J'aurais presque le réflexe de vous dire que l'on peut tout faire, en tous cas quand le couple animal-meneur fonctionne. La principale difficulté au départ est de faire comprendre à copain Bob que pour une fois, il va mouiller sa chemise. Alors, tel un grand diplomate que vous auriez pu être si la vie vous l'avez proposé, il va falloir faire preuve d'une douce persuasion. La spécialité de Robert, c'est d'essayer de nous faire croire que l'effort à fournir n'est pas à sa portée.... Quel farceur me direz-vous ! Eh bien non, il s'agit en fait de la formidable humilité qui caractérise nos oreillards de compagnons. Alors, foncez chez Jean Grangetou, et prenez lui le gant en fer de l'armure qui trône à l'entrée, et le gant de velours situé dans la belle malle aux trésors que sa grand-mère lui a laissée en héritage. Enfilez tout ça dans l'ordre d'apparition, et retournez sur le terrain.

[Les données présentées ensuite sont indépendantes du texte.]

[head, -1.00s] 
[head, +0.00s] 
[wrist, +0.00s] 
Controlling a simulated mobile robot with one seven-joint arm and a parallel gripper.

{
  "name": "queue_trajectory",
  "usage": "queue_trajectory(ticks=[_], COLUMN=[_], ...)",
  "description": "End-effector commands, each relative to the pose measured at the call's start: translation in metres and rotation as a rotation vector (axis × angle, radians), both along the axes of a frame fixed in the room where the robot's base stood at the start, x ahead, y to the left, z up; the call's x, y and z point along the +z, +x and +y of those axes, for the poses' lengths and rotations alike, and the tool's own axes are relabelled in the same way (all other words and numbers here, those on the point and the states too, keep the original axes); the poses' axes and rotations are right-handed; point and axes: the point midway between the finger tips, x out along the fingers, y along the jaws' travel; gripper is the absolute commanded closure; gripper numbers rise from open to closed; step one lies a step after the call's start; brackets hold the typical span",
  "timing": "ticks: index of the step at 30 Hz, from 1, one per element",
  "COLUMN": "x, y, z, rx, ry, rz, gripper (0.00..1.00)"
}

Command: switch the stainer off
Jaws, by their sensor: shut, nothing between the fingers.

Quand enfin Robert a compris, ou plutôt quand vous comprenez qu'il a compris, car lui, tirer, il a toujours su faire, vous vous rendrez compte que bien souvent, la puissance de l'âne est limitée en premier par sa motricité. Comment voulez-vous avoir de l'adhérence sur ces quatre petits sabots. C'est un peu comme un gros diesel à 4 roues motrices, tractant son poids dans des dunes et équipé de pneus de mobylette. La farce saute aux yeux, mais pourtant avec l'expérience, Robert reculera les limites de la perte d'adhérence, en modifiant son équilibre, et si en plus vous avez su lui fournir du bon matériel, et effectuer les bons réglages, vous devriez rapidement voir le changement.

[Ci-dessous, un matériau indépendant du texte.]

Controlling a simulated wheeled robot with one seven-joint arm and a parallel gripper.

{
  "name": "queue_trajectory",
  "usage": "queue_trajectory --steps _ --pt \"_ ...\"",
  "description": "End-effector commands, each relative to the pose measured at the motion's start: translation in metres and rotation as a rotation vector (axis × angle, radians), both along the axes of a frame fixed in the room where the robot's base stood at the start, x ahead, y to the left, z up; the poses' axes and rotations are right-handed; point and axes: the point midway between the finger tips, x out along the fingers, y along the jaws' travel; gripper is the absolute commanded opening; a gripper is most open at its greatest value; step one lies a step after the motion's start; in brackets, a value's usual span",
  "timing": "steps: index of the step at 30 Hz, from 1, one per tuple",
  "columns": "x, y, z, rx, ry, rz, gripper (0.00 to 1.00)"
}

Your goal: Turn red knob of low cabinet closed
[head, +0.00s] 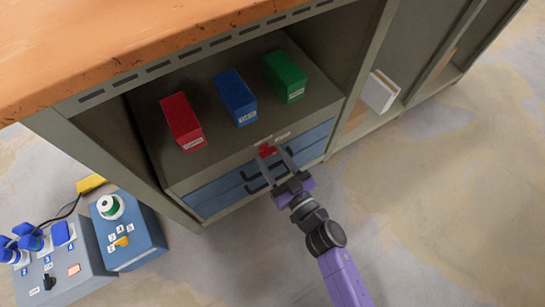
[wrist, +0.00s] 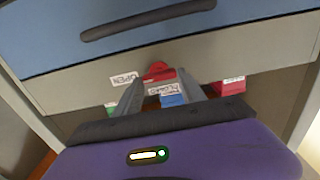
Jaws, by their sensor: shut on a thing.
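The low cabinet (head: 185,187) stands under the orange worktop, with blue drawers on its front. Its red knob (head: 266,150) sits on the grey strip above the drawers and also shows in the wrist view (wrist: 158,70). My gripper (head: 271,156) reaches it from the front, its two fingers shut on the knob from either side, as the wrist view (wrist: 160,77) shows. White labels lie by the knob; one reads "OPEN" (wrist: 124,79). The knob's exact turn angle is hard to tell, as the fingers partly cover it.
Red (head: 181,120), blue (head: 236,96) and green (head: 285,76) boxes stand on the cabinet top. Dark drawer handles (head: 257,187) are close to my gripper. Socket boxes (head: 130,232) stand on the floor at left. The floor at right is clear.

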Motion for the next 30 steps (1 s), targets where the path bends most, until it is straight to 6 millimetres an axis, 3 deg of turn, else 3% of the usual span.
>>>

En fonction des sols, un âne parvient sans problème à effectuer des labours, sur une profondeur de 10 à 15 cm. Le soc de la charrue ne devra pas dépasser les 8 pouces, et en cas d'ouverture d'un terrain enherbé, les pauses seront fréquentes. Mais la maniabilité, la qualité du travail, et le plaisir seront bien au rendez-vous. Ne rêvez pas, vous n'aurez jamais la puissance d'un autre équin, ou d'une paire de boeufs, mais votre motoculteur pourra rejoindre la boutique de Jean Grangetou.

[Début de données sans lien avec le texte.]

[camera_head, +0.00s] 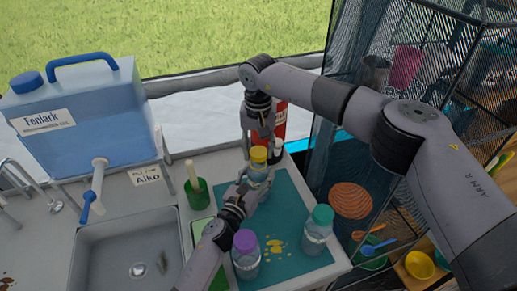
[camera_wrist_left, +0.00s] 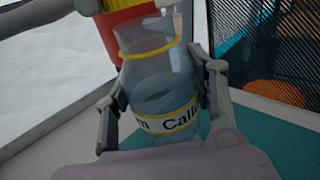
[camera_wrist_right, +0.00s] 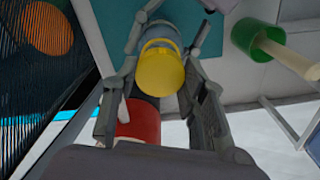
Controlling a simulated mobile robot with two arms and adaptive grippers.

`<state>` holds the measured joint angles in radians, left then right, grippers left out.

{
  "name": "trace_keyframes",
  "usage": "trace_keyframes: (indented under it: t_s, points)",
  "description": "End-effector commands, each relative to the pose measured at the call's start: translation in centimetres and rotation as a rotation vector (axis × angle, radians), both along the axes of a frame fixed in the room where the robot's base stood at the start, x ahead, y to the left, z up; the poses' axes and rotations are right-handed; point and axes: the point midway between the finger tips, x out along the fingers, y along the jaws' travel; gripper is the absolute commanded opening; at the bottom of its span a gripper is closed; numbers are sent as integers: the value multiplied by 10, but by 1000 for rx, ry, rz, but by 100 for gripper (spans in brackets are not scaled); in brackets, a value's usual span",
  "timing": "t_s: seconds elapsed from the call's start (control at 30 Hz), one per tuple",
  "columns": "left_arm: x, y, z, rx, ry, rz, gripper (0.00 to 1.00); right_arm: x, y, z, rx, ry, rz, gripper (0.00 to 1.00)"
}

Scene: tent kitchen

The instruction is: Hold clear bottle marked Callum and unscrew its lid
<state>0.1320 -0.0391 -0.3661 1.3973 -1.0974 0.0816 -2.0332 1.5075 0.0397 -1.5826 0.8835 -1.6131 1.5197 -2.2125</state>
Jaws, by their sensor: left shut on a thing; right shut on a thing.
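The clear bottle marked Callum (camera_wrist_left: 165,90) stands upright over the teal mat, with a cream label and a yellow ring below its neck. My left gripper (camera_head: 257,180) is shut around its body from the front; its fingers flank the label in the left wrist view (camera_wrist_left: 160,110). My right gripper (camera_head: 262,146) comes from above and is shut on the yellow lid (camera_wrist_right: 160,70), which has a loop. The lid also shows in the head view (camera_head: 259,154).
A purple-lidded bottle (camera_head: 246,259) and a teal-lidded bottle (camera_head: 316,238) stand on the mat's (camera_head: 290,205) front part. A green cup (camera_head: 197,194) is left of it, beside the sink (camera_head: 125,250). A red cylinder (camera_head: 280,122) stands close behind. A mesh shelf (camera_head: 345,130) is on the right.

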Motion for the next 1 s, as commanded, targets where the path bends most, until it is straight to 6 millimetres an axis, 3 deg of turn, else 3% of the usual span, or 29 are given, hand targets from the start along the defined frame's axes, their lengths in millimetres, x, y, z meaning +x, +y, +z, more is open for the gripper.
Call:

En sol granitique, à forte teneur en sable, c'est un âne attelé seul qui s'occupe de nos labours. C'est encore lui qui herse, bute, et arrache. Et en laissant de côté les notions de plaisir, et sur mes terrains en terrasses, c'est un maximum de surface qui est ainsi travaillé, soit 10 % de plus qu'au motoculteur.

Si en plus, après quelques bonnes heures de confidences au coin du potager, Robert vous obéit du bout des doigts ou mieux, à la voix, vous comprendrez comment on peut être producteurs de petits fruits et plantes aromatiques, mener son exploitation en traction animale, et jurer par Toutatis que rien ne vaut un âne sur les Chambas d'Ardèche.


Il en va de même pour le bois. Et voici notre Bob, fort à la besogne, traînant sans complexe le bois de chauffage de son cruel patron. Là encore, on oublie le chêne centenaire, et on vise plutôt des grumes en proportion avec notre timberbob. La taille de ces dernières dépend d'une multitude de facteurs: la pente (montée ou descente, dévers), la nature du sol (pierres, boue, herbe...), le type de bois (résineux, feuillus) et l'état de la pièce à tirer (présence de branches...). Alors, à quoi bon parler de poids, de cubage ou autres. C'est à vous d'apprécier au mieux les possibilités de votre Robert.

N'oubliez pas que comme pour lui, votre expérience et votre technicité feront 50 % du travail.

Alors partez sur le terrain, demandez conseil, faites des stages ou une formation, mais plus que jamais, ne mettez pas la charrue avant Robert, ça fait désordre.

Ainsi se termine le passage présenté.